Comment by ianbutler
Disclosure: Working on a company in the space and have recently been compared to Devin in at least one public talk.
Devin has tried to do too much. There is value in producing a solid code artifact that can be handed off for review to other developers in limited capacities like P2s and minor bugs which pile up in business backlogs.
Focusing on specific elements of the development loop such as fix bugs, add small feature, run tests, produce pull request is enough.
Businesses like Factory AI or my own are taking that approach and we're seeing real interest in our products.
Not to take away from your opinion, but I guess time will tell? As models get better, it's possible that wide tools like Devin will work better and swallow tools that do one thing. I think companies much rather have a AI solution that works like what they already know (developers), than one that works in the IDE, another that watches to Github issues, another that reviews PRs, and one that hangs on Slack and makes small fixes.

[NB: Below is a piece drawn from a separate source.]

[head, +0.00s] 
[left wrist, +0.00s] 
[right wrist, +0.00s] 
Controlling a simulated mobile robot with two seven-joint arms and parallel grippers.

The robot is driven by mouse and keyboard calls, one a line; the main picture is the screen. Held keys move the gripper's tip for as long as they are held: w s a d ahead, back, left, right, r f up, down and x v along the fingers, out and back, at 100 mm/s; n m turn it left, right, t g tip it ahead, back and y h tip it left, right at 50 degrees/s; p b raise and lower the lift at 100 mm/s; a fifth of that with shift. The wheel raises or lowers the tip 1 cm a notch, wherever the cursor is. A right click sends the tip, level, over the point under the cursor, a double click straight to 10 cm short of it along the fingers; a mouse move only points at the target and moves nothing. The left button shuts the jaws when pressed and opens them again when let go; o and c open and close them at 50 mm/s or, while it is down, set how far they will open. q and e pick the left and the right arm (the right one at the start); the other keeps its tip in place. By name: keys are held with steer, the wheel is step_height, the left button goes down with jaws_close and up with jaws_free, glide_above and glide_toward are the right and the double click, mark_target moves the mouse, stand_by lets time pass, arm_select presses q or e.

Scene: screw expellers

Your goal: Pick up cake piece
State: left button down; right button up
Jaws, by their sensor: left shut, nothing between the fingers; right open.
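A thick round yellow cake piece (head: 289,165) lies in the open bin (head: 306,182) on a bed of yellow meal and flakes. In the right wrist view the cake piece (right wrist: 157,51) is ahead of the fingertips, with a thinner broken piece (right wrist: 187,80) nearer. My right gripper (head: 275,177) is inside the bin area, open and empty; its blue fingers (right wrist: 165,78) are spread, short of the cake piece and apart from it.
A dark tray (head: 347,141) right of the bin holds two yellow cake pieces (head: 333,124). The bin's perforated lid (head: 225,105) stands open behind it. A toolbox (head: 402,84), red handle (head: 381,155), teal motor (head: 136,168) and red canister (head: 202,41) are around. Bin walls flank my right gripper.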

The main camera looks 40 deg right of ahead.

> Businesses like Factory AI or my own are taking that approach and we're seeing real interest in our products.
Interest isn't what tools like Devin are lacking, (un)fortunately.
To be clear, I do share a lot of scepticism regarding all the businesses working around AI code generation. However, that isn't because I think they'll never be able to figure it out, but because I think they are all likely to figure it out at the end, at the same time, when better models come out. And none of them will have a real advantage over the other.